I didn’t find it as emotionally honest as the Deadly Doll did, but I did think the portrayal of both girls and adults narcotized and drained by their phones was pretty raw and emotionally realistic. I do also like that the girls are as astonishingly self-centered and melodramatic as real ones, but they’re not pure caricatures. They’re real people at a cartoonish age.

The adults are basically villains, which is fine, that’s how these movies work. Chloe S’s character is a monster of 12-steppery as narcissistic “self-care.” I love that stuff, because I always love it when people beat up on things I believe in, as long as they’re doing it nihilistically and not because they think they’ve found some better alternative.

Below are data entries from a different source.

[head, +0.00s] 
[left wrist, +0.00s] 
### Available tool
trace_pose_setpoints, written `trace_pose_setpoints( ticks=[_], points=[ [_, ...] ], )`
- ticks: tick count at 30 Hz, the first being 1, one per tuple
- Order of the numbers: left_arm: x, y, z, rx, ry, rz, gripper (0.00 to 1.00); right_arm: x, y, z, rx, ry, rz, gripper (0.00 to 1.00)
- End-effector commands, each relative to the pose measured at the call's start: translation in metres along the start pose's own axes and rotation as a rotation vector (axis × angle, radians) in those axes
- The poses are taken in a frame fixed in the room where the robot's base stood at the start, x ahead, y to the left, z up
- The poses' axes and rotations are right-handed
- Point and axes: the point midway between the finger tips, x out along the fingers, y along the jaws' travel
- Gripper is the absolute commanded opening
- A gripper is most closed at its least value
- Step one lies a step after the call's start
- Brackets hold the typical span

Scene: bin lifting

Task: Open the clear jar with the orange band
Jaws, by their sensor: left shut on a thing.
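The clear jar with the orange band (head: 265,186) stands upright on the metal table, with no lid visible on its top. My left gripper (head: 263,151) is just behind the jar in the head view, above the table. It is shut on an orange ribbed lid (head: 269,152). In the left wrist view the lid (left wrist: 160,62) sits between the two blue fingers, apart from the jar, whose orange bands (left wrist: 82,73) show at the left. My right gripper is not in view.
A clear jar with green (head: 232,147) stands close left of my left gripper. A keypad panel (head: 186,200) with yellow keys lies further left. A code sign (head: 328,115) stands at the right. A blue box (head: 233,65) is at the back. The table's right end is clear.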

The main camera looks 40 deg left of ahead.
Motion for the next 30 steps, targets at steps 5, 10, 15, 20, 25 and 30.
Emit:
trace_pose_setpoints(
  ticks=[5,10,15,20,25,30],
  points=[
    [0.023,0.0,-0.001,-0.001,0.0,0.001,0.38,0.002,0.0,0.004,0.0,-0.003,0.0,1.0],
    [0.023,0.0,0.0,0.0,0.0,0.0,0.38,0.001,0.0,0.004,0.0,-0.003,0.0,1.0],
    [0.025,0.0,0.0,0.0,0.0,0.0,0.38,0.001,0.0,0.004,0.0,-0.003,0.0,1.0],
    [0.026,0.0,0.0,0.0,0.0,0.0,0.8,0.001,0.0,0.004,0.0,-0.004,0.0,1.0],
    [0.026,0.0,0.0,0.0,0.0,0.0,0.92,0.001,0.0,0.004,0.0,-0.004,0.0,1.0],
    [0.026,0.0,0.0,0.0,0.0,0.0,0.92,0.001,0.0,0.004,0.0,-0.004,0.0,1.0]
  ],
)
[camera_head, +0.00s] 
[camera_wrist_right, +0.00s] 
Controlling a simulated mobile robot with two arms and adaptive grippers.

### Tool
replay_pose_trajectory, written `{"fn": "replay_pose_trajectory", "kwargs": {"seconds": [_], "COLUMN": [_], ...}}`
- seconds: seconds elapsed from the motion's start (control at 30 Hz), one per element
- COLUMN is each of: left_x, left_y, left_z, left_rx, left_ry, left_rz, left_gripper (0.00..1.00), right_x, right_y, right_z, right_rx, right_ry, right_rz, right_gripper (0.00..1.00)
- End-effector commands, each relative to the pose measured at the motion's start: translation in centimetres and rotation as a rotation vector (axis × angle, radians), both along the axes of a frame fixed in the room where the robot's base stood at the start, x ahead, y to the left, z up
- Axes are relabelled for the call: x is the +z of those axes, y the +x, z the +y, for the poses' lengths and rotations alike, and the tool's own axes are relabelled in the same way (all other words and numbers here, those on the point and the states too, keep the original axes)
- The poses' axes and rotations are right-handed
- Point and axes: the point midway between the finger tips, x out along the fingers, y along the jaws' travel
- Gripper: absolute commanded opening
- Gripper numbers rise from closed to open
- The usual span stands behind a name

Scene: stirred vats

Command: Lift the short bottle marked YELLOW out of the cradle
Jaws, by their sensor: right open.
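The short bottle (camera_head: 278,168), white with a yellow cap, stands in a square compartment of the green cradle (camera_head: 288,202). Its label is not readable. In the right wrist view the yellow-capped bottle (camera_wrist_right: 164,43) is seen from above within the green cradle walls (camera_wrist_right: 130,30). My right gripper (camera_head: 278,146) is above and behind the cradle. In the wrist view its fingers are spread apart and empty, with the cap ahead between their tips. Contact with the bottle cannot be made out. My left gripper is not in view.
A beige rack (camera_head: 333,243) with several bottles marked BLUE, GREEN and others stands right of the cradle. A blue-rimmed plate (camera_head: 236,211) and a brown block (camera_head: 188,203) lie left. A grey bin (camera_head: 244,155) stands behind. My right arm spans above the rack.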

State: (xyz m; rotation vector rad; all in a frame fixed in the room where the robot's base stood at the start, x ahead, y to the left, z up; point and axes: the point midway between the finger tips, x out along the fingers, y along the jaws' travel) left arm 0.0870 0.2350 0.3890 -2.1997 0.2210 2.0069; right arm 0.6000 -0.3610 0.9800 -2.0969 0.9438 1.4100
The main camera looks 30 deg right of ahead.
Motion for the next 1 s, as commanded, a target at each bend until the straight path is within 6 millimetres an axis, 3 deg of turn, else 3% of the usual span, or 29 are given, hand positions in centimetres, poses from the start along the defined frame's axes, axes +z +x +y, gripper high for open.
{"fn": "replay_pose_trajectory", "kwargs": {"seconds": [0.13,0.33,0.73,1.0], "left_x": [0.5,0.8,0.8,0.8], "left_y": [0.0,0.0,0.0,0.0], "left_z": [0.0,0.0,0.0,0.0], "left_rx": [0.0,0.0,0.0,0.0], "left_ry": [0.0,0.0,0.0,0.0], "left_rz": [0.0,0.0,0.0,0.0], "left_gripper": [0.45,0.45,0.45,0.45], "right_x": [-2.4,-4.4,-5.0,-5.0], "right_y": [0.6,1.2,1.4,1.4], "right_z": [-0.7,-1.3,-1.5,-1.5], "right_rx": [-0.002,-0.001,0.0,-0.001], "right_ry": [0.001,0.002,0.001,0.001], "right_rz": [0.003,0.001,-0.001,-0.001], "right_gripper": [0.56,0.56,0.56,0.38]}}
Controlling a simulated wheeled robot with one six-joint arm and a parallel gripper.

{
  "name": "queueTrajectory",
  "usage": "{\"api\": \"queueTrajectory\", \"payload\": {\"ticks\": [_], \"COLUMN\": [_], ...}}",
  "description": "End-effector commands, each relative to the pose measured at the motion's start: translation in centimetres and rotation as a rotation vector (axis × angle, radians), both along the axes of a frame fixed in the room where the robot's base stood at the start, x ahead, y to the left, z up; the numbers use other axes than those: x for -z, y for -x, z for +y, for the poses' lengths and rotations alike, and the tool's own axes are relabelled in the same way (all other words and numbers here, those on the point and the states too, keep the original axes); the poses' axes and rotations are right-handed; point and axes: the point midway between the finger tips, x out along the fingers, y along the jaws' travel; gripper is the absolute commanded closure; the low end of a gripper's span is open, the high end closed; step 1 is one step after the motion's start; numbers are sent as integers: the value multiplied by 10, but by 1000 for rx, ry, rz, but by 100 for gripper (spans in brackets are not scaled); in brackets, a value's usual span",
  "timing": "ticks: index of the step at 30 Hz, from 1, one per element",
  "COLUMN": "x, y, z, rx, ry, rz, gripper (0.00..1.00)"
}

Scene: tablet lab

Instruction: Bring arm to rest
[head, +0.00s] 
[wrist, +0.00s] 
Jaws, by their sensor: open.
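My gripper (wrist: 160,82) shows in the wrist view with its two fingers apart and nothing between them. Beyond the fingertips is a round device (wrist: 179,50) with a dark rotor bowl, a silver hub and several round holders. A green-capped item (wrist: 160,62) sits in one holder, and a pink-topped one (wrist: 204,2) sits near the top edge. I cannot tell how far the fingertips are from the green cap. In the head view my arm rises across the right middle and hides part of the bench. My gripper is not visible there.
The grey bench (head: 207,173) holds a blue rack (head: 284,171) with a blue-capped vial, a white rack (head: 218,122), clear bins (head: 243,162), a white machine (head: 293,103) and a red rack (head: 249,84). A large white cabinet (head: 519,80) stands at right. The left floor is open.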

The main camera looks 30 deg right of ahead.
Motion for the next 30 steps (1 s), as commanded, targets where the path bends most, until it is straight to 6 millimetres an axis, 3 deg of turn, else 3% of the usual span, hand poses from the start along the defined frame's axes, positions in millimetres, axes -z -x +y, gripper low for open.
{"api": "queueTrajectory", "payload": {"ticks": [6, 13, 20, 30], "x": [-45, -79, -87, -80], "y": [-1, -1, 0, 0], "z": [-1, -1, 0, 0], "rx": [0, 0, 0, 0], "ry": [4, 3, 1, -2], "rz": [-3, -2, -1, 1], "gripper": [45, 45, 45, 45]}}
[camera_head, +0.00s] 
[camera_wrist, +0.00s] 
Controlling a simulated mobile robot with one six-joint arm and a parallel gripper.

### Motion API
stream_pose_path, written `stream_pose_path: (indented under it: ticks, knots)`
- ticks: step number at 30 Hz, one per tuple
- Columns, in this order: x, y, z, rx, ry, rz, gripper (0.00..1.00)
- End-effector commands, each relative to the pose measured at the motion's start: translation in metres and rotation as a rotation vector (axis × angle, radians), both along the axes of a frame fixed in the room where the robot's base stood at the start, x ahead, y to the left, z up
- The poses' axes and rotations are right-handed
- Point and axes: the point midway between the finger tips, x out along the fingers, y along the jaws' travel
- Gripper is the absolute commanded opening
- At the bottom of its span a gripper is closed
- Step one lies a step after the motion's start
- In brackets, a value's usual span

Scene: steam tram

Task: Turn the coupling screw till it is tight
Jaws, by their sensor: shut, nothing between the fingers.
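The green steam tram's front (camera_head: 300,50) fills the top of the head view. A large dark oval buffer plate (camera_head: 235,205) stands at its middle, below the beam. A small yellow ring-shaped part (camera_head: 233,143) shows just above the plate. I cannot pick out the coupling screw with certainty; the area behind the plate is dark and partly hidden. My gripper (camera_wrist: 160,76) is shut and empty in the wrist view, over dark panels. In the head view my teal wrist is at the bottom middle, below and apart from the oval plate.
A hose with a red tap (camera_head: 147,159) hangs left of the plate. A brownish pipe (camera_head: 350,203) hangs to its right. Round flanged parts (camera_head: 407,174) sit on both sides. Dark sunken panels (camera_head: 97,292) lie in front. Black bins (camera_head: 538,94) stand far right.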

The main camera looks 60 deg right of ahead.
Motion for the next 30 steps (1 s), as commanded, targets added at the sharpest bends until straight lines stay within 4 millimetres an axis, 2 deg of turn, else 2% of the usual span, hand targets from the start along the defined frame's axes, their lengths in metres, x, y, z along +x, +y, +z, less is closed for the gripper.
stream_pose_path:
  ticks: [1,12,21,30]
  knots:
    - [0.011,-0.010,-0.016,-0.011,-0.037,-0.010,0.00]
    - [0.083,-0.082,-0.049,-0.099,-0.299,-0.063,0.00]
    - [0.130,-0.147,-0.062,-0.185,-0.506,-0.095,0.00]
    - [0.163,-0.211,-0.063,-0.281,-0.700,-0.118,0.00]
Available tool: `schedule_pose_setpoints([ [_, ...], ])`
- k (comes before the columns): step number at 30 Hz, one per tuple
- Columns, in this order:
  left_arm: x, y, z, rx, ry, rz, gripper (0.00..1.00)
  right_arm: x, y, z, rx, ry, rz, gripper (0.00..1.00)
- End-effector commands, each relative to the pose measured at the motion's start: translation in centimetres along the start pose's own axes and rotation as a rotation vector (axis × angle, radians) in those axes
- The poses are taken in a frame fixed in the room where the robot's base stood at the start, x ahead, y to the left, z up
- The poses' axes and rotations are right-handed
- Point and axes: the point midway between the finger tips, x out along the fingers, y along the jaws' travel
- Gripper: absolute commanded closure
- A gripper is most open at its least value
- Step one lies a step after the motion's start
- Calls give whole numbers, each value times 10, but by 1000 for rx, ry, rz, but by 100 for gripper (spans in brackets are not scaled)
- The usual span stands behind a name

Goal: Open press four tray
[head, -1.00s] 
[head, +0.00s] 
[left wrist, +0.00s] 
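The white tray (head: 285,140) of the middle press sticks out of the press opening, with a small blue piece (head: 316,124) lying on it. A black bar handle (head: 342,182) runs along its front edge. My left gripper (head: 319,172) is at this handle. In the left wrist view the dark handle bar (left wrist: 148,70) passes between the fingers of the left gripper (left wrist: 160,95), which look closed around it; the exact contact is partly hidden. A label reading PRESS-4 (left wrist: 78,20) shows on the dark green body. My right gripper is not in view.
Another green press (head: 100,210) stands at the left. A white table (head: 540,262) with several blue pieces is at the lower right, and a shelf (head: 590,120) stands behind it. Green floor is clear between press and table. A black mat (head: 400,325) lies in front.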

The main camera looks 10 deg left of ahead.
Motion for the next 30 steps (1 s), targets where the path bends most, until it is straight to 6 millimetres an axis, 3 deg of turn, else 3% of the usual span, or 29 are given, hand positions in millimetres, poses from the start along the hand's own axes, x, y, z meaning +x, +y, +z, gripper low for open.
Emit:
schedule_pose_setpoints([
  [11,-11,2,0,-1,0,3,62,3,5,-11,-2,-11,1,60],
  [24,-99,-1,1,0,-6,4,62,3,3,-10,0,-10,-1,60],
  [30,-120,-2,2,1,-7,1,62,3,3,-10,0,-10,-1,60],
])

I agree with the DD that you’ll know quickly whether this thing is for you. If once you’ve seen the mansion and its art you’re not like, “YES put it in my FACE” then you will probably not enjoy this.

The Baby: Let’s end on an extremely disturbing note! Four women in four different genres of gloriously 1970s clothing fight over the fate of Baby, a grown man being treated as an infant. I do not even know what to say about this except that it is definitely a horror (or semi-horror; the excellent theme music hints at tragedy, lost hopes and warped lives) movie about a grown man having his diaper changed and subversively trying to learn to stand up. You want to impose some kind of theme or satirical edge on this cavalcade of wrongness, like, this is women’s revenge on unreliable or simply too-vulnerable men, but honestly, when I finished this thing my only thought was, That was Messed. Up.

Kindertrauma loves this joint (SPOILERS) and I can see why. It certainly displays, she said carefully, an individual vision.